A5. Since the mishap, the Warner Robins Air Logistics Complex and partners across the Air Force have worked with Navy and Marine officials to identify potential causes and to mitigate the risk of future mishaps. Our ongoing efforts include a complete review of the blade and propeller assembly overhaul processes, developing new inspection techniques at the depot and field level, and researching new technologies to enable earlier detection of potential issues in the field. One focus area is maximizing commonality of inspection and overhaul requirements for USAF and USN operations supporting the C-130 propeller system.   When propeller overhaul production resumes at WR-ALC, the process will be largely similar for both USAF and USN propeller blades. There will remain a very small number of differences due to Service-unique propeller configurations and differing engineering assessments.

Q6. Was anyone in trouble for the incident?
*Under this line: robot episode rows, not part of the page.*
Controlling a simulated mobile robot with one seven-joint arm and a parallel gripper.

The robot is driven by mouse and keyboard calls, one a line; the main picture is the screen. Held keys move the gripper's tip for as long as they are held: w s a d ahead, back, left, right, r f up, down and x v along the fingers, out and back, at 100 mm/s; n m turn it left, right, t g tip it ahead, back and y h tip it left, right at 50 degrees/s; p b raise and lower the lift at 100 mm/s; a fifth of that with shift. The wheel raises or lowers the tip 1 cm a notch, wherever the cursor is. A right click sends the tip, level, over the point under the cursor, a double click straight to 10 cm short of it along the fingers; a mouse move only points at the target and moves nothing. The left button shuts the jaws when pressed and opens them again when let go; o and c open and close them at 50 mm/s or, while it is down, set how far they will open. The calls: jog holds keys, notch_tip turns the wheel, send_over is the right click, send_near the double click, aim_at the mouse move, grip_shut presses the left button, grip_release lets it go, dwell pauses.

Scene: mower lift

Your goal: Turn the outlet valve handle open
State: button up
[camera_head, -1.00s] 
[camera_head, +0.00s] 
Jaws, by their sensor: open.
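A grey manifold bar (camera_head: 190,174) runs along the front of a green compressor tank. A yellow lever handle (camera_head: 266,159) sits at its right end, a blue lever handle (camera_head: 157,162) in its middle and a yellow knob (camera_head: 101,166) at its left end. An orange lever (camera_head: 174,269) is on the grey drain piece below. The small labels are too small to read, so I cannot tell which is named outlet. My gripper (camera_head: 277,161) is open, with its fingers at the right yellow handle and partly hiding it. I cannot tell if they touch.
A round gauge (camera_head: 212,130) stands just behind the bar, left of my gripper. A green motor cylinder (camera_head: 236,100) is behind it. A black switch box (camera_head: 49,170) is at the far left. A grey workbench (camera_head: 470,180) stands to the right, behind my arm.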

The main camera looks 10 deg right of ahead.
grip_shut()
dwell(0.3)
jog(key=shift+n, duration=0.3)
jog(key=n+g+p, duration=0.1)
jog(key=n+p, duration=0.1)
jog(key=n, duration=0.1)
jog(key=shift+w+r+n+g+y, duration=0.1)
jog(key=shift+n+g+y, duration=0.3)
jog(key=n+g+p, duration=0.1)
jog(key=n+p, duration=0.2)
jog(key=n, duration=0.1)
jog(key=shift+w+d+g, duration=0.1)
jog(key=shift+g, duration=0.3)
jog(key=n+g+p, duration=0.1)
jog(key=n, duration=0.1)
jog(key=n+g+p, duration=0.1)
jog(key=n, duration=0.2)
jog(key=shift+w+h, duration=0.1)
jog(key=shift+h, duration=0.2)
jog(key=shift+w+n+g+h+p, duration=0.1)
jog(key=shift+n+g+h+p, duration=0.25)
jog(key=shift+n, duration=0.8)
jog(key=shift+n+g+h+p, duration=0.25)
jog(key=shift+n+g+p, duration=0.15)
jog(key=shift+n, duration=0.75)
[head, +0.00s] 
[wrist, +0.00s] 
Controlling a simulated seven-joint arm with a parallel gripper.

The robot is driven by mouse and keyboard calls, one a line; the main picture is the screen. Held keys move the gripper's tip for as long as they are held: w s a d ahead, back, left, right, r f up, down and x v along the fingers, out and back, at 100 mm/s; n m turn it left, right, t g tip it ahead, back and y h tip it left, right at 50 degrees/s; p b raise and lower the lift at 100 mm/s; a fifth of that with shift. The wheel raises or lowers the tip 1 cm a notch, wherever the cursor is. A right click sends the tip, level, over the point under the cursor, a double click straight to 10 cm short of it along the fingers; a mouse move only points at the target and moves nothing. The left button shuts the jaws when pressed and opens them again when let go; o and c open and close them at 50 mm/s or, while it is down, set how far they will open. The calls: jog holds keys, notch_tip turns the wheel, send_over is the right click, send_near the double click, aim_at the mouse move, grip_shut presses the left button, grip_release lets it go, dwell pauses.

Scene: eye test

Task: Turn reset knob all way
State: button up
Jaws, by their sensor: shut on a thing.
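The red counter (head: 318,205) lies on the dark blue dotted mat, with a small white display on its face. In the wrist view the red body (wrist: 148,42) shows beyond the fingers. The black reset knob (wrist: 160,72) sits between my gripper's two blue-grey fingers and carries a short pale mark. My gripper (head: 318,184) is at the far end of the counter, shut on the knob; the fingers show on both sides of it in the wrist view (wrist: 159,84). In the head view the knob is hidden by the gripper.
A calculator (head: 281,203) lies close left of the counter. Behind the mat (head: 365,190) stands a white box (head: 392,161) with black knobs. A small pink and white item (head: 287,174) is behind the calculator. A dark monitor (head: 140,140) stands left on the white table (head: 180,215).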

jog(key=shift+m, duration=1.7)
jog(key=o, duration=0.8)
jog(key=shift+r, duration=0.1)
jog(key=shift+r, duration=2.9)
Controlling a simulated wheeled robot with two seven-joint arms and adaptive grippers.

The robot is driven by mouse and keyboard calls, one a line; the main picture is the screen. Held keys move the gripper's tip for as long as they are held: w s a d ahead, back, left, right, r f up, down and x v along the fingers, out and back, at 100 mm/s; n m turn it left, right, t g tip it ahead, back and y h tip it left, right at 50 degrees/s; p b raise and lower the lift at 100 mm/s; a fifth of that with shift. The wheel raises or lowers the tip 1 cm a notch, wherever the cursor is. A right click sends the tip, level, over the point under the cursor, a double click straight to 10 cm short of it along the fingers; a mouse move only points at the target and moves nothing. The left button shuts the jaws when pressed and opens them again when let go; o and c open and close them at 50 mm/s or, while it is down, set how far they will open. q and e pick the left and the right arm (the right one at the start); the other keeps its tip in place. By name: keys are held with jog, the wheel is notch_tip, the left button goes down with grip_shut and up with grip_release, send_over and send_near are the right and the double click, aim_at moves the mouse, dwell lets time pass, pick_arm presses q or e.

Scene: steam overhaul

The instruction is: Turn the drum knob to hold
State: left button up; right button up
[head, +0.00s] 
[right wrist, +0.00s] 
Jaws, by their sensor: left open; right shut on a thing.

A6. In accordance with Air Force policy at the time, depot-level work records were only maintained on file for two years, therefore maintenance records from 2011 are not available. As a result, we do not know who performed the maintenance on the mishap blade nor details on what maintenance was actually performed for this blade during the overhaul in 2011. In the short term all propeller overhaul records are being stored beyond the two year requirement, and in the long term the WR-ALC is looking into the use of electronic Work Control Documents that will be more easily archived and accessed. We are committed to a culture of accountability, quality, engaged supervision, and third-party verification of our compliance with technical and engineering guidance, written regulations and prescriptive publications, and safe industrial practices.

Q7. When an incident like this happens, what kind of toll is it on the morale of the base and among other Airmen?
A7. The workforce at WR-ALC is patriotic, conscientious, and quality-focused. They are extremely saddened by this mishap, as they are by any mishap involving our military and the weapon systems that they maintain, but are determined to prevent any occurrences like this from happening in the future.